Storytelling techniques have a lot of advocates (including me). However, some storytelling advocates suggest that the traditional writing structure of the inverted pyramid is a thing of the past.
In the inverted pyramid format, the most important facts are presented up front and the least essential information is placed at the end of the piece. Although it’s a traditional journalist technique, even journalists have conflicting views about using this top-down approach. Detractors call it outdated and anti-story since it does not follow storytelling conventions. However, supporters, including some business writers, point out that the inverted pyramid is a useful way to quickly deliver the most vital information in one’s message.
The facts are these: In these fast-paced times, an audience may not have the time or inclination to keep reading all the way to the end of your piece. But with the inverted pyramid structure, even if the reader stops midway, you’ll still have communicated your key points. Also, think about pitch and sales letters; they first hook readers with their most striking point or findings and then provide the supporting information. In other words, they use the inverted pyramid structure.
The delayed-lead or feature style and other storytelling techniques have their place in the PR toolkit, but the inverted pyramid isn’t going anywhere. It often is the best choice for papers and Web pages (since many online readers do not scroll down) as well as news stories and press releases.

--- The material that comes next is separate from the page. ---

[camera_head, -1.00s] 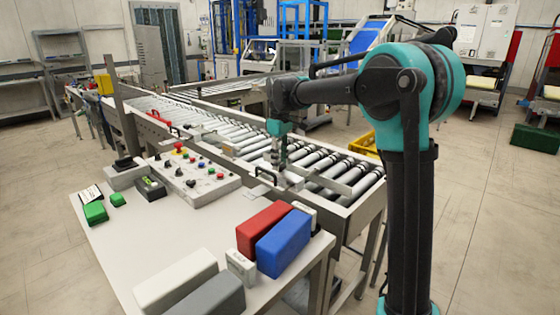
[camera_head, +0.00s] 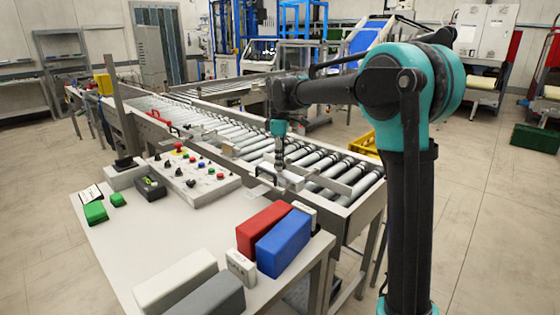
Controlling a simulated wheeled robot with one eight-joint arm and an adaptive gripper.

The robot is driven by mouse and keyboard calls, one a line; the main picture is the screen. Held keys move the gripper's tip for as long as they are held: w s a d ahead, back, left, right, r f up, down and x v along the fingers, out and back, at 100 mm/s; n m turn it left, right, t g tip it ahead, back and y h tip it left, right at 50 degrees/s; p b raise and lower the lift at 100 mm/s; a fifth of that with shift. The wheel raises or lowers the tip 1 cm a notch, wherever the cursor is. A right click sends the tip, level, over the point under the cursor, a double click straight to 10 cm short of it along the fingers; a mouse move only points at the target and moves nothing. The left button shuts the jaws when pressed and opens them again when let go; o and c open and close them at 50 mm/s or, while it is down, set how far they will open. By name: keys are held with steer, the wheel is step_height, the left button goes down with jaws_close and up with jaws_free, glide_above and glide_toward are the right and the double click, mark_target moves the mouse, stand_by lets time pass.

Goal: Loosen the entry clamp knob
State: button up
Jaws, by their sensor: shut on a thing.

How to Write the Inverted Pyramid Structure
In the inverted pyramid, the first paragraph, called the“lead” or“lede,” should incorporate the five Ws (who, what, when, where, why) and, if applicable, the H (how). You can spill some of that information over to the second paragraph, if necessary. During your review process, always check those two paragraphs to ensure that all the information is summarized at the top of your message.
The subsequent paragraphs should contain facts and examples that support your preceding statements. Next, write the background information for your piece’s topic with the least important details placed at the very end. If you use a bullet list, experts suggest that you also use the inverted pyramid format in the list, with the most important bullet items at the top.
When to Use the Inverted Pyramid Structure
Deciding when the inverted pyramid is appropriate is a matter of personal judgment. However, I do have a few suggestions:
- Straightforward materials such as appointment releases usually do not warrant a narrative. Most of your audience just wants the facts about the person being hired, fired or promoted, not“It all began when …”
- When you have a fact or statistic that will knock your readers’ socks off, you should start with that attention-grabber rather than with a delayed lead.
- Reports, research papers, studies and similar materials typically have an abstract or executive summary that quickly presents the piece’s conclusion or key findings.
As already mentioned, this structure should be only one of the communication methods you have at your disposal. So, how about you? When do you use the inverted pyramid and when do you opt for storytelling?